Yesterday morning I saw four. One sat quietly near the fence just watching as the others sniffed and ran up and down the dam. I imagined they were the little ones looking for breakfast and the one watching was the mama. When a bull frog croaked from the marshy area below the dam, one of the foxes nearly leaped off the dam in that direction. Frog legs for breakfast?


Foxes primarily eat small rodents as well as birds, insects and fish. Also, as I well know from my chicken raising days, one of a foxes' favourite meals is chicken. "Don't let the fox guard the chicken coop," has come to mean "don't put anyone in a position they can exploit for their own ends."

Foxes will also eat fruit. One of my earliest 'being read to' memories is Aesop's Fable of The Fox and the Grapes. The book Mom read from had this same 1918 John Rae illustration.

The way I remember the story, the red fox was very hungry. When he saw the grapes hanging from a vine above his head, he tried jumping up to reach them. Even when he stood atop the wall, he still could not jump high enough to get any grapes. Finally he gives up, declaring that the fruit was probably not ripe yet, anyway. Is this where we get the term sour grapes?

Another childhood memory involving foxes was "helping" my Grandpa Ridnour dig out some fox dens. I don't know what the bounty on foxes was at that time and I don't remember the name of the terrier he had then, I just remember one of the dens was in the pasture north of Ira Jackson's and the other was along the road over east of our place. Two emotions stand out from those memories - the first was excitement about helping Grandpa capture those marauding predators. The second was fear for Grandpa's dog. I was just certain when it went down into the den either the fox would hurt it or, more likely, it wouldn't be able to get back out.
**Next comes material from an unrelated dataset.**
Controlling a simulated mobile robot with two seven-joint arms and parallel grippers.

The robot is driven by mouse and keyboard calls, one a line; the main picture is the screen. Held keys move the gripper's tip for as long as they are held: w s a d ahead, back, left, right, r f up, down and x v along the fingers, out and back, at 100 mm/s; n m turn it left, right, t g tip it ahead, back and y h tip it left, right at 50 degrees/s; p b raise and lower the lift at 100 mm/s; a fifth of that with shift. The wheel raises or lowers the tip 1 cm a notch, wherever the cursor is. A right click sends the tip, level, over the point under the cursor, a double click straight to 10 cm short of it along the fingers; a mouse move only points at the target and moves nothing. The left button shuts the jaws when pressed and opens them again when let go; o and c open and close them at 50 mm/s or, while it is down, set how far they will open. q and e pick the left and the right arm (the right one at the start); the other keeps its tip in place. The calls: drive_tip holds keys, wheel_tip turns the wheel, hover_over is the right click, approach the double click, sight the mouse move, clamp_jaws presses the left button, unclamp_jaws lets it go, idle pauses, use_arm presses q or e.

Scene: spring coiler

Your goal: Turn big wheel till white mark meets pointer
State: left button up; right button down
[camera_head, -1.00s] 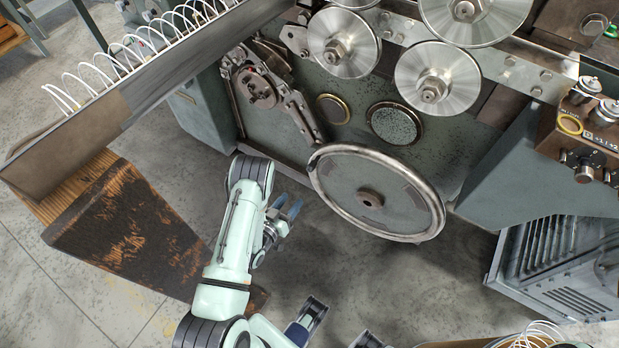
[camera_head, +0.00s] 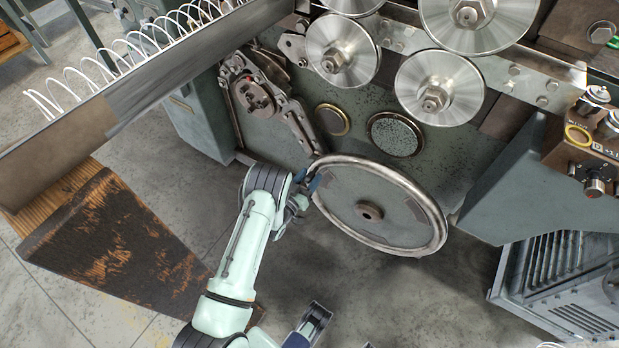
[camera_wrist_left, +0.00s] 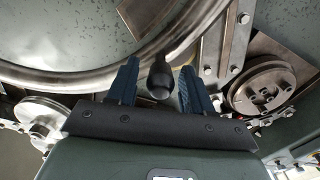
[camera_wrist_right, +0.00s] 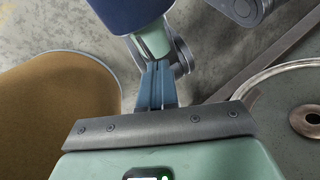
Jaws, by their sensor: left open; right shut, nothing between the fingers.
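The big wheel (camera_head: 395,218) has a bright metal rim, a grey-green face and a brown hub, and is low on the machine's front. Its rim also shows in the left wrist view (camera_wrist_left: 75,82). My left gripper (camera_head: 316,184) is at the wheel's left edge. In the left wrist view its open fingers (camera_wrist_left: 158,82) stand on either side of a dark rounded knob (camera_wrist_left: 160,78) by the rim; contact cannot be told. My right gripper (camera_wrist_right: 156,68) is shut and empty, away from the knob. I cannot make out the white mark or pointer.
Several shiny rollers (camera_head: 440,90) are above the wheel. A linkage with a small disc (camera_head: 257,97) is to its upper left. A long metal chute (camera_head: 150,95) with white coils crosses the upper left. A control box (camera_head: 590,150) is at right.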

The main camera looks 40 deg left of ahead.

I did not realize that terriers were bred to hunt both above and below ground. (Terrier from the Latin terra meaning earth.) His little black and white dog was as fearless as the breed is noted to be.
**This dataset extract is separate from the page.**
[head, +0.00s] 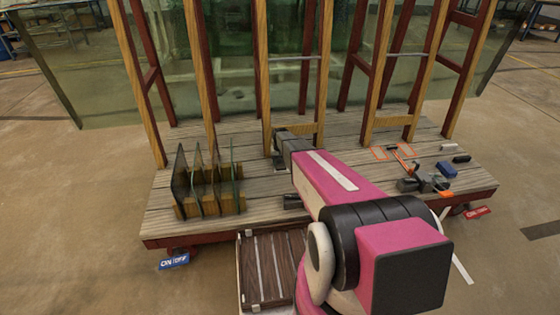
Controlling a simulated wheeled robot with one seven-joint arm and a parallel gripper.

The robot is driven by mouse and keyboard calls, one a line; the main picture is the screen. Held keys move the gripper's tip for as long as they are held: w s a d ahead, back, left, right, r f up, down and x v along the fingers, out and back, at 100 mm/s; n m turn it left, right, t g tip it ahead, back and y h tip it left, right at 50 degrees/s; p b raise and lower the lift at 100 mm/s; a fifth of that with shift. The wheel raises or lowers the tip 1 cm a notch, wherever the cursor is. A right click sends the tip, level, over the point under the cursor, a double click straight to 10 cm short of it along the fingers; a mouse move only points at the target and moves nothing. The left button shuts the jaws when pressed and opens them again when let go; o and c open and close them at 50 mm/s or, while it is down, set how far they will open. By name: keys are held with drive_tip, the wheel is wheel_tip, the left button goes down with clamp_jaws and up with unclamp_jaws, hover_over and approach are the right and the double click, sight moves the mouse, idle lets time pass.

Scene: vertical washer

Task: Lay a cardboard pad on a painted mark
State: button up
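Two orange-red painted outlines lie on the grey plank deck at the right: a left outline (379,153) and a right outline (406,151). Both look mostly bare, though an orange-handled tool lies close to the right one. I cannot make out a cardboard pad. My pink and black arm reaches over the deck, and my gripper (279,161) is at its far end, left of both outlines near a wooden upright. The gripper is small and dark, and I cannot tell whether its fingers are open or hold anything.
A wooden rack (210,204) with upright glass panes stands on the deck at left. A grey tool (411,184), a blue block (447,169) and a black item (462,158) lie at right. Wooden uprights with large glass sheets rise behind. A brown slatted tray (265,270) is in front.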

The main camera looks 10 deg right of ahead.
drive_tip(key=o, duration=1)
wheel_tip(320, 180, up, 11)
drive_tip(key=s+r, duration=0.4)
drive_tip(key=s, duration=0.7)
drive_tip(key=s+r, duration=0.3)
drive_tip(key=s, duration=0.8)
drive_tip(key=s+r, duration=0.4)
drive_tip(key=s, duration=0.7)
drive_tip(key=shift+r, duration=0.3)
Around the time when this picture of Bud was taken thirty years ago, fox took on a new connotation - it was the nickname he called me. (A female fox is a vixen - a term sometimes used to refer to an attractive, flirtatious female.) He called me 'fox' and my daughter, 'little fox'. He gave me the small carved figure above and my daughter a stuffed toy fox. (No wonder I fell for him.)


So when I see the foxes down at the pond early in the morning, I am reminded of many different things, not the least of which is this favourite poem:

ESCAPE

When foxes eat the last gold grape,
And the last white antelope is killed,
I shall stop fighting and escape
Into a little house I'll build.

But first I'll shrink to fairy size,
With a whisper no one understands,
Making blind moons of all your eyes,
And muddy roads of all your hands.

And you may grope for me in vain
In hollows under the mangrove root,
Or where, in apple-scented rain,
The silver wasp-nests hang like fruit.